Distributed Computing with JSL¶
Overview¶
JSL's core design—being homoiconic and having a robust, verifiable serialization model—makes it an ideal language for building distributed systems. Because both code and state can be safely transmitted over the network, complex distributed patterns can be expressed with the same clarity as local computations.
An Architectural Showcase: The following examples are an architectural showcase of what is possible. They are not a standard library reference. These patterns assume the host environment provides a rich set of networking primitives (e.g.,
remote/execute,remote/call). The purpose is to demonstrate how JSL can be used as the foundation for a powerful distributed computing framework.
Core Patterns¶
1. Remote Execution¶
The most fundamental pattern is executing a function on a remote node. JSL's serializable closures make this trivial. The closure packages its code and its environment, which can be sent to a remote host for evaluation.

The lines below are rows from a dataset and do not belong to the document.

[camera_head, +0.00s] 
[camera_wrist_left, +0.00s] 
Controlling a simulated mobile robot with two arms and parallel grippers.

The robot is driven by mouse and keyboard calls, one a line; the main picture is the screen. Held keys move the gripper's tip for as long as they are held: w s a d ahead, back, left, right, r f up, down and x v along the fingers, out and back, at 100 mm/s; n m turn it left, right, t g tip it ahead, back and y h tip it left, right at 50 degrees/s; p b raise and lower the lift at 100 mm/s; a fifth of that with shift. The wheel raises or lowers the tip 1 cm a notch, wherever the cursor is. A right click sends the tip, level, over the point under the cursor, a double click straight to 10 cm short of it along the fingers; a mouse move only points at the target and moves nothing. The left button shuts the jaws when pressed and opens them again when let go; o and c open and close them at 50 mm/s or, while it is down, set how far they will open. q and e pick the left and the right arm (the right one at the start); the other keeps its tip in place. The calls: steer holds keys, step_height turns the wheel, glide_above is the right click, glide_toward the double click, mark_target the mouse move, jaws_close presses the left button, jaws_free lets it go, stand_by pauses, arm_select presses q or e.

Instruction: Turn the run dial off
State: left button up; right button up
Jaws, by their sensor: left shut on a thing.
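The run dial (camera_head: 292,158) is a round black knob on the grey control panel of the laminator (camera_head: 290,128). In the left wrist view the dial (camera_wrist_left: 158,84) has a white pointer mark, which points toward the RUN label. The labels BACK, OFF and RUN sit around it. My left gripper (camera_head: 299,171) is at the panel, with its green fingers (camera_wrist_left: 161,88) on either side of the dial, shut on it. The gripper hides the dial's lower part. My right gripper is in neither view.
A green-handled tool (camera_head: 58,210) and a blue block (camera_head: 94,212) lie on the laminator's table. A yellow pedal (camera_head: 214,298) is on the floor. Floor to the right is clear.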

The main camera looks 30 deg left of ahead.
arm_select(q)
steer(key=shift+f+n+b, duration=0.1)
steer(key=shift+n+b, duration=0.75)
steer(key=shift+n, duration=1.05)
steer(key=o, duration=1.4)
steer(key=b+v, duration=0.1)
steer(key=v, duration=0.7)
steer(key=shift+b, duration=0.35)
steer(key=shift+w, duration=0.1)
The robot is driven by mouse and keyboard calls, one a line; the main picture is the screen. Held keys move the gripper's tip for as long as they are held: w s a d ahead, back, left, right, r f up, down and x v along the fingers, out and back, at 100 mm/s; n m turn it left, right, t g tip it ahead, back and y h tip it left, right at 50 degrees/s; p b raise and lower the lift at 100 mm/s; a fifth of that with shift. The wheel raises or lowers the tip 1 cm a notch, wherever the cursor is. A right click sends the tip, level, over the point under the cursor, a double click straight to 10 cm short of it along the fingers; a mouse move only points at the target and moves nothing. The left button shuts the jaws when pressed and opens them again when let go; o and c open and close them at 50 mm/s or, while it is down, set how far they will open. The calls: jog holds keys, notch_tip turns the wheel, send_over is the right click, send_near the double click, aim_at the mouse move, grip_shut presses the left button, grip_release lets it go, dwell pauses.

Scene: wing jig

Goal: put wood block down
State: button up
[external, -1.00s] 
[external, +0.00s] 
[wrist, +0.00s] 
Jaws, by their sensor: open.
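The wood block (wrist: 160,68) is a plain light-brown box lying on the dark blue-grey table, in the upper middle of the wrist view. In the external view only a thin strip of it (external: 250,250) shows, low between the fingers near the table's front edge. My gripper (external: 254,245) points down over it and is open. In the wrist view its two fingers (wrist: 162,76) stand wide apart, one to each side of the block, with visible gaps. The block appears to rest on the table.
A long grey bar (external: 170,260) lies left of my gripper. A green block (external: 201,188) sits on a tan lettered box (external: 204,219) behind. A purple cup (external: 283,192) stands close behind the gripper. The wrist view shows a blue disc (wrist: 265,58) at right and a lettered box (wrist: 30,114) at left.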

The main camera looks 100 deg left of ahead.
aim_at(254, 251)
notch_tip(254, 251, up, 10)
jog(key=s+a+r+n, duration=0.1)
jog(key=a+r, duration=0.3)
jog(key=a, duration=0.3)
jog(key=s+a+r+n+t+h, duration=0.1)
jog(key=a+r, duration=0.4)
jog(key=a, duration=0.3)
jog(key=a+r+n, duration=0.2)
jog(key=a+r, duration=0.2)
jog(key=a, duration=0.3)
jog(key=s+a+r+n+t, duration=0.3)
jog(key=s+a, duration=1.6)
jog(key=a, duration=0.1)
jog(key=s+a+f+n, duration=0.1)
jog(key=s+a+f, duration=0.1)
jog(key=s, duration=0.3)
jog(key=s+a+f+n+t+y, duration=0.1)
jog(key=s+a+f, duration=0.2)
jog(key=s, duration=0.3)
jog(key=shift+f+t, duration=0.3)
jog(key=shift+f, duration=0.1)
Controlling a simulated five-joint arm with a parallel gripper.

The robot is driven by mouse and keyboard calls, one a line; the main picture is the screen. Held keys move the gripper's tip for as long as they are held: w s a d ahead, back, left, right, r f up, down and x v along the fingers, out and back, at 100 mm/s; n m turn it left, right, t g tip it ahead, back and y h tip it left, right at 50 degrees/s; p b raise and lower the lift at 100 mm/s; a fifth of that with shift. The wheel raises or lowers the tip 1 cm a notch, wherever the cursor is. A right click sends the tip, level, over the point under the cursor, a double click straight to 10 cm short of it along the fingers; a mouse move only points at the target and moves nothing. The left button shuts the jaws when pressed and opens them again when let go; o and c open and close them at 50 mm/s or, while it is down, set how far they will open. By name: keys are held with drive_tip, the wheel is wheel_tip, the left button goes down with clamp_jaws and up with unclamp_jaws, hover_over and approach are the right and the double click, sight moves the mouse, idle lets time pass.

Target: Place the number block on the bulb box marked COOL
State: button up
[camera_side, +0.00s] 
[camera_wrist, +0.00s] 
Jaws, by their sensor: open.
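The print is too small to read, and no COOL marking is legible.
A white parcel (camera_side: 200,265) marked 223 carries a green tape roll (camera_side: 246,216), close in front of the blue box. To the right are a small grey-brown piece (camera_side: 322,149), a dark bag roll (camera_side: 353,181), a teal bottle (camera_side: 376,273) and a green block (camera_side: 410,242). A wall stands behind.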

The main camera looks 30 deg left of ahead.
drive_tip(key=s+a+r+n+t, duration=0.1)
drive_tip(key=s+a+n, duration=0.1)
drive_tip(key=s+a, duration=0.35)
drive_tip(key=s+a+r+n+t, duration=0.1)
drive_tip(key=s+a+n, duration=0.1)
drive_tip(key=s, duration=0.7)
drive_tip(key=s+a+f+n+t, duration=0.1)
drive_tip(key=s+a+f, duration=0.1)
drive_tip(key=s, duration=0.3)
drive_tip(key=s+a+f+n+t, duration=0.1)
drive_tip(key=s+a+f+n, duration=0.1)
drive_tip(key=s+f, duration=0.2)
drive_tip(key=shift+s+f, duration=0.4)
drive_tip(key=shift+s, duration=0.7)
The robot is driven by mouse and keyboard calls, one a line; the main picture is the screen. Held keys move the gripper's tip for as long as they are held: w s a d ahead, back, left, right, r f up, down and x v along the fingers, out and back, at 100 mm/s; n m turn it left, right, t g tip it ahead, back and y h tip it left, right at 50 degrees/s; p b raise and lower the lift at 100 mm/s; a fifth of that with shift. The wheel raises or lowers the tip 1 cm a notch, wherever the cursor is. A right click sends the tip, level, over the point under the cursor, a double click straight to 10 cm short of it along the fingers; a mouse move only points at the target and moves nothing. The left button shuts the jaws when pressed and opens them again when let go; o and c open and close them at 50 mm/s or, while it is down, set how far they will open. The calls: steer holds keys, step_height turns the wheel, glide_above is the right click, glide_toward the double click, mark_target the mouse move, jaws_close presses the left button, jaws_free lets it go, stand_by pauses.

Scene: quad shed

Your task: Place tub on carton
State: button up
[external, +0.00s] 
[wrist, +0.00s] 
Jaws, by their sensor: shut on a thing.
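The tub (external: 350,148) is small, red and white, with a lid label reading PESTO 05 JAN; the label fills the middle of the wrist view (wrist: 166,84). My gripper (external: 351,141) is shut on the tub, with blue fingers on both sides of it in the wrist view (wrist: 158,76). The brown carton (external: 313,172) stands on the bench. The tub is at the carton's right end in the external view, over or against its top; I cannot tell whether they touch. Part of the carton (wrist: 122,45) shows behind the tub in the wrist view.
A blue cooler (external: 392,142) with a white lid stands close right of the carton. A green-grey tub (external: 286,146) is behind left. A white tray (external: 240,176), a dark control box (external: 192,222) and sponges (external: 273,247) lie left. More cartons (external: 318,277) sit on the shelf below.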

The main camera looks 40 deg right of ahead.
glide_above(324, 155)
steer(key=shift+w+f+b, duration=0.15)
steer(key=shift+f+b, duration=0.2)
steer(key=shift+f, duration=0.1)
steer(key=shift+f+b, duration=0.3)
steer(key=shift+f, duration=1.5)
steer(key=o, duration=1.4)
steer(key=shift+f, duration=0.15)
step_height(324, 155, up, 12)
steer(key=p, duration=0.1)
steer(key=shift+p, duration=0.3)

The host provides remote/execute which takes a node, a function, and arguments.
2. Master-Worker Pattern¶
A coordinator node can partition a workload and distribute it among a set of worker nodes. This pattern highlights how JSL's functional nature (map, zip) simplifies parallel processing logic. The worker function itself is passed as an argument, making this a flexible, higher-order function.
["def", "distribute_work",
["lambda", ["work_items", "workers", "work_fn"],
["do",
["def", "chunks", ["partition", "work_items", ["length", "workers"]]],
["def", "tasks", ["zip", "workers", "chunks"]],
["map",
["lambda", ["task"],
["host", "remote/execute",
["first", "task"],
"work_fn",
["second", "task"]]],
"tasks"]]]]
3. Fault Tolerance via Retries¶
Handling network failures is critical. Because JSL code is data, we can easily write higher-order functions that wrap any remote call with a retry mechanism.
This example defines a recursive inner function, try_call, to handle the retry loop. The try special form is used to catch failures, and the error handler recursively calls itself with one fewer attempt.
["def", "reliable_remote_call",
["lambda", ["node", "function", "args", "max_retries"],
["do",
["def", "try_call",
["lambda", ["attempts_left"],
["if", ["=", "attempts_left", 0],
["error", "Max retries exceeded"],
["try",
["host", "remote/call", "node", "function", "args"],
["lambda", ["error"],
["do",
["host", "log/warn", ["@", "Retry attempt ", ["-", ["+", "max_retries", 1], "attempts_left"], " failed. Retrying..."]],
["try_call", ["-", "attempts_left", 1]]
]
]
]
]
]
],
["try_call", "max_retries"]
]
]
]
Advanced Patterns¶
JSL's composability allows these simple building blocks to be combined into sophisticated distributed algorithms.
MapReduce Implementation¶
This example shows how a full MapReduce job can be expressed by composing the distribute_work function defined earlier.
The process is broken down into three phases: 1. MAP PHASE: Distribute the map function across the map nodes. 2. SHUFFLE PHASE: Group the intermediate results by key. 3. REDUCE PHASE: Distribute the reduce function across the reduce nodes to produce the final result.
["def", "mapreduce",
["lambda", ["map_fn", "reduce_fn", "data", "map_nodes", "reduce_nodes"],
["do",
["def", "map_results", ["distribute_work", "data", "map_nodes", "map_fn"]],
["def", "grouped", ["group_by", "first", ["flatten", "map_results"]]],
["def", "reduce_tasks", ["items", "grouped"]],
["distribute_work", "reduce_tasks", "reduce_nodes", "reduce_fn"]
]
]
]
These examples illustrate that JSL provides the ideal substrate for building resilient, scalable systems while maintaining the simplicity and clarity of the language's core design principles.